Abby Phillip (c) 2014, The Washington Post. “Space Oddity” fans rejoice! Canadian astronaut Chris Hadfield’s impressively awesome cover of the David Bowie classic is now back on the interwebs.
The video was taken down from YouTube after reaching more than 23 million hits. It features Hadfied’s playing and signing the ballad in space — I repeat, in space — aboard the International Space Station. It was reportedly the first music video ever recorded from space.
Hadfield had a one-year agreement with Bowie to leave the video up after it was released in 2013. When that expired, it was gone, for the most part — though like all things, if you’re crafty enough, it could be found.

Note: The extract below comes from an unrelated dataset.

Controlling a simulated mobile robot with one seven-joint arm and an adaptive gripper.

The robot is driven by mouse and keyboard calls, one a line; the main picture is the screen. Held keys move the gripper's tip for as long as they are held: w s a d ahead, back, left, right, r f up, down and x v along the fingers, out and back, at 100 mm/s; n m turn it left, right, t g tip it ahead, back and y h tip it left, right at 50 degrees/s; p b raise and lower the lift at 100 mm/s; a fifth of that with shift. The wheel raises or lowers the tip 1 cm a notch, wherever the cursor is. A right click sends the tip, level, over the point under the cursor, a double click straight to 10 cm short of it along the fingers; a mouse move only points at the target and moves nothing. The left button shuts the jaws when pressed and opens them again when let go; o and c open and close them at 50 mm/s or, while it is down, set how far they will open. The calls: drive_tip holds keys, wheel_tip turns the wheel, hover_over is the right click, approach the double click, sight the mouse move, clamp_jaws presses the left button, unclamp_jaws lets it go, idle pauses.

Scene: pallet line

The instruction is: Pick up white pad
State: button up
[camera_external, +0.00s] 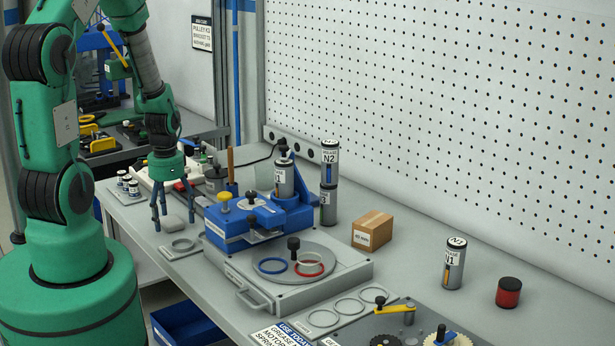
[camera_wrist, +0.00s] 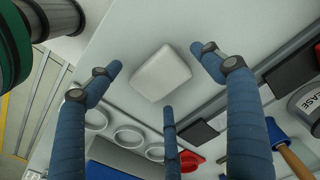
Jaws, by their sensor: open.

Now Hadfield has inked a new two-year agreement with Bowie to re-post the historic and well-loved cover. Tuesday evening, Hadfield tweeted:
“Bowie’s back! Here’s the story:chrishadfield.ca/space-oddity/
In a blog post on his Web site, Hadfield noted that the original video was posted in 2013 with Bowie’s permission, and he added that the singer and his representatives were “very gracious” throughout the process. It was removed in May when the first one-year agreement expired.
“Despite countless on-line expressions of frustration and desire, it wasn’t anyone’s ill-will or jealousy that kept this version of Oddity off YouTube,” Hadfield wrote. “It was merely the natural consequence of due process.”
Bowie has actually praised the cover, calling it “possibly the most poignant version of the song ever created” back in 2013.
And after months of negotiation and grappling with the complex legal questions that surround copyright in space, they had a breakthrough.
“The reasons we originally made the video were multifold. It was in response to repeated widespread requests via social media. It was a fun Saturday project with my son, Evan. It was a continuation of the other music that I was playing and recording while on ISS. But maybe most importantly, it was a chance to let people see where we truly are in space exploration. We’re not just probing what lies beyond Earth — we inhabit it,” Hadfield explained.
“We’re proud to have helped bring Bowie’s genius from 1969 into space itself in 2013, and now ever-forward,” he added.